Re: [PATCH v15 22/23] x86/mce: Improve error log of kernel space TDX #MC due to erratum

From: Huang, Kai
Date: Mon Dec 04 2023 - 18:24:49 EST


On Mon, 2023-12-04 at 14:04 -0800, Hansen, Dave wrote:
> On 12/4/23 13:00, Huang, Kai wrote:
> > > tl;dr: I think even looking a #MC on the PAMT after the kvm module is
> > > removed is a fool's errand.
> > Sorry I wasn't clear enough. KVM actually turns off VMX when it destroys the
> > last VM, so the KVM module doesn't need to be removed to turn off VMX. I used
> > "KVM can be unloaded" as an example to explain the PAMT can be working when VMX
> > is off.
>
> Can't we just fix this by having KVM do an "extra" hardware_enable_all()
> before initializing the TDX module?  
>

Yes KVM needs to do hardware_enable_all() anyway before initializing the TDX
module.  

I believe you mean we can keep VMX enabled after initializing the TDX module,
i.e., not calling hardware_disable_all() after that, so that kvm_usage_count
will remain non-zero even when last VM is destroyed?

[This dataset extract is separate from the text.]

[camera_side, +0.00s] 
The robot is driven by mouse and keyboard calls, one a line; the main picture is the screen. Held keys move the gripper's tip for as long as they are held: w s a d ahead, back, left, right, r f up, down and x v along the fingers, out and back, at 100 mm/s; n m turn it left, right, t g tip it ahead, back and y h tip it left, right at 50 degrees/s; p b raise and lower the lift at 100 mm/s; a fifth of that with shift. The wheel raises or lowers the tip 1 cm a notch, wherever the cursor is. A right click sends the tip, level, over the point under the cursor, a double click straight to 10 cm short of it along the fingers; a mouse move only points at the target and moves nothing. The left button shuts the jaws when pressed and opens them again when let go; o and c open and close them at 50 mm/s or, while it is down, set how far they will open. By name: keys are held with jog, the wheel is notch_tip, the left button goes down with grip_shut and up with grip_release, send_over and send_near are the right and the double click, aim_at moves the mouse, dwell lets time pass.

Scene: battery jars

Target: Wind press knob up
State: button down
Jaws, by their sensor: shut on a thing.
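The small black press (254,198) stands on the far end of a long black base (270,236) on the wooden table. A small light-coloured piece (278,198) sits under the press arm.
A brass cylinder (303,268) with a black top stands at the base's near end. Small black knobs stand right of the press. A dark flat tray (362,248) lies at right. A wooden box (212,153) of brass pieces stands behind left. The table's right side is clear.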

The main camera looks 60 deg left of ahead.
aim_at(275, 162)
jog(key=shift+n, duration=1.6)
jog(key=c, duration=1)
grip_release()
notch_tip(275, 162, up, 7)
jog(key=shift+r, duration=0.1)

The current behaviour that KVM only enable VMX when there's active VM is because
it (or the kernel) wants to allow to be able to load and run third-party VMX
module (yes the virtual BOX) when KVM module is loaded. Only one of them can
actually use the VMX hardware but they can be both loaded.

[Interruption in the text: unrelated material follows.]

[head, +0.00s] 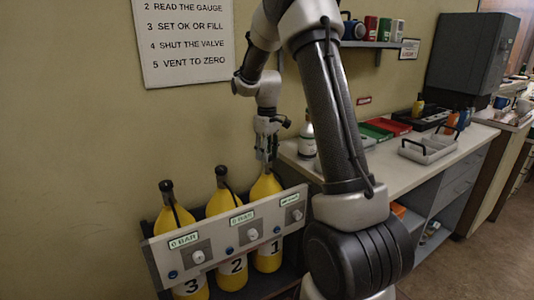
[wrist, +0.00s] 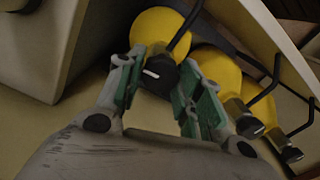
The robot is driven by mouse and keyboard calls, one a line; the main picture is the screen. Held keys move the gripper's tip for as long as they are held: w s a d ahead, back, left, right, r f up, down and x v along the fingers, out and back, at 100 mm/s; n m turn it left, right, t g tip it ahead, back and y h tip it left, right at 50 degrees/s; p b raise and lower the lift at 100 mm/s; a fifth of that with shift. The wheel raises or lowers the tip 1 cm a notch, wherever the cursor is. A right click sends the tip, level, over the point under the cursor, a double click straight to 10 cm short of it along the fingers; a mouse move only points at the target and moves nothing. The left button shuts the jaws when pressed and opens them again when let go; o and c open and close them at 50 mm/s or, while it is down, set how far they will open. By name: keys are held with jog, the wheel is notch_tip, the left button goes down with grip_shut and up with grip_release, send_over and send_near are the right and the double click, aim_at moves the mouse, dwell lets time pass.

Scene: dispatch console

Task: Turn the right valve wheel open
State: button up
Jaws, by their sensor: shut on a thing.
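Three yellow cylinders stand in a rack behind a sloped panel. The right cylinder (head: 264,188), numbered 1, is under my gripper (head: 267,157); it also shows in the wrist view (wrist: 158,28). In the wrist view, the right valve wheel (wrist: 160,74) is a black knob with a white mark on top. My gripper (wrist: 160,90) is shut on this wheel, its green pads on both sides. In the head view the gripper hides the wheel. The middle valve (head: 221,170) and left valve (head: 166,186) stand free.
The grey panel (head: 210,232) in front carries white knobs, blue buttons and displays reading 0 BAR. A wall sign (head: 184,40) hangs behind. A counter (head: 468,142) with trays and bottles stands to the right. In the wrist view, dark hoses rise from the neighbouring cylinders.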

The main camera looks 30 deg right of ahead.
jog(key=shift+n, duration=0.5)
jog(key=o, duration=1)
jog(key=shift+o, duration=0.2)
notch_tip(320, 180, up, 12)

In ancient time KVM used to immediately enable VMX when it is loaded, but later
it was changed to only enable VMX when there's active VM because of the above
reason.

See commit 10474ae8945ce ("KVM: Activate Virtualization On Demand").

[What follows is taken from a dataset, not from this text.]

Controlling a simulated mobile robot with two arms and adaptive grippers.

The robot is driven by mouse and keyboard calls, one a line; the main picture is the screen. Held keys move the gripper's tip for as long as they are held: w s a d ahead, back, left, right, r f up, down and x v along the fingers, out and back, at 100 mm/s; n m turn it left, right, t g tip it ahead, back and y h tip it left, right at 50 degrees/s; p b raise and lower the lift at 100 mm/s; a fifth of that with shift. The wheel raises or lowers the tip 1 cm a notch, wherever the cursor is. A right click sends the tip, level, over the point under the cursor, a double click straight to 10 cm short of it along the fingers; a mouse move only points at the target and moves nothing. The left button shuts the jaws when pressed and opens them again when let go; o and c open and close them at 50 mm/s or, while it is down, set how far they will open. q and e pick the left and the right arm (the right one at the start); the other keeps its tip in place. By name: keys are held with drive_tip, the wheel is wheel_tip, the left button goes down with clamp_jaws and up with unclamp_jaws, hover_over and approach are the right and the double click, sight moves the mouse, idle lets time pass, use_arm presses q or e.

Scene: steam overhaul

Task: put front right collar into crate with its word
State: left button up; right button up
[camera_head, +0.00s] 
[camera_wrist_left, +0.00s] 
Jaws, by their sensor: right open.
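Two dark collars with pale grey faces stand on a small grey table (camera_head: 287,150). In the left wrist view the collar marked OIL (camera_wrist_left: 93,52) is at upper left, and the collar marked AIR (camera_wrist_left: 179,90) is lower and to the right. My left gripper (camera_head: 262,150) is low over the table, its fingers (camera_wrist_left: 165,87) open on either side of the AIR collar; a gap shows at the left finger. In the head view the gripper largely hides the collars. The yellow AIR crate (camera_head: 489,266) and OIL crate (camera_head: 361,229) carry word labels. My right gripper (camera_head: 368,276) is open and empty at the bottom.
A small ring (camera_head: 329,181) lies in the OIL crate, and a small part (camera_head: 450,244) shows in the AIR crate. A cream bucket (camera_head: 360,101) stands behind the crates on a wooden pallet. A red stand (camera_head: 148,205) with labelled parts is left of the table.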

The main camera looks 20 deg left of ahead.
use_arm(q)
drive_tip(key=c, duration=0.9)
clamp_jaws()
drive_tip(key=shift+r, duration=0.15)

> It's not wrong to say that TDX is a
> KVM user. If KVm wants 'kvm_usage_count' to go back to 0, it can shut
> down the TDX module. Then there's no PAMT to worry about.
>
> The shutdown would be something like:
>
> 1. TDX module shutdown
> 2. Deallocate/Convert PAMT
> 3. vmxoff
>
> Then, no SEAMCALL failure because of vmxoff can cause a PAMT-induced #MC
> to be missed.

The limitation is once the TDX module is shutdown, it cannot be initialized
again unless it is runtimely updated.

Long-termly, if we go this design then there might be other problems when other
kernel components are using TDX. For example, the VT-d driver will need to be
changed to support TDX-IO, and it will need to enable TDX module much earlier
than KVM to do some initialization. It might need to some TDX work (e.g.,
cleanup) while KVM is unloaded. I am not super familiar with TDX-IO but looks
we might have some problem here if we go with such design.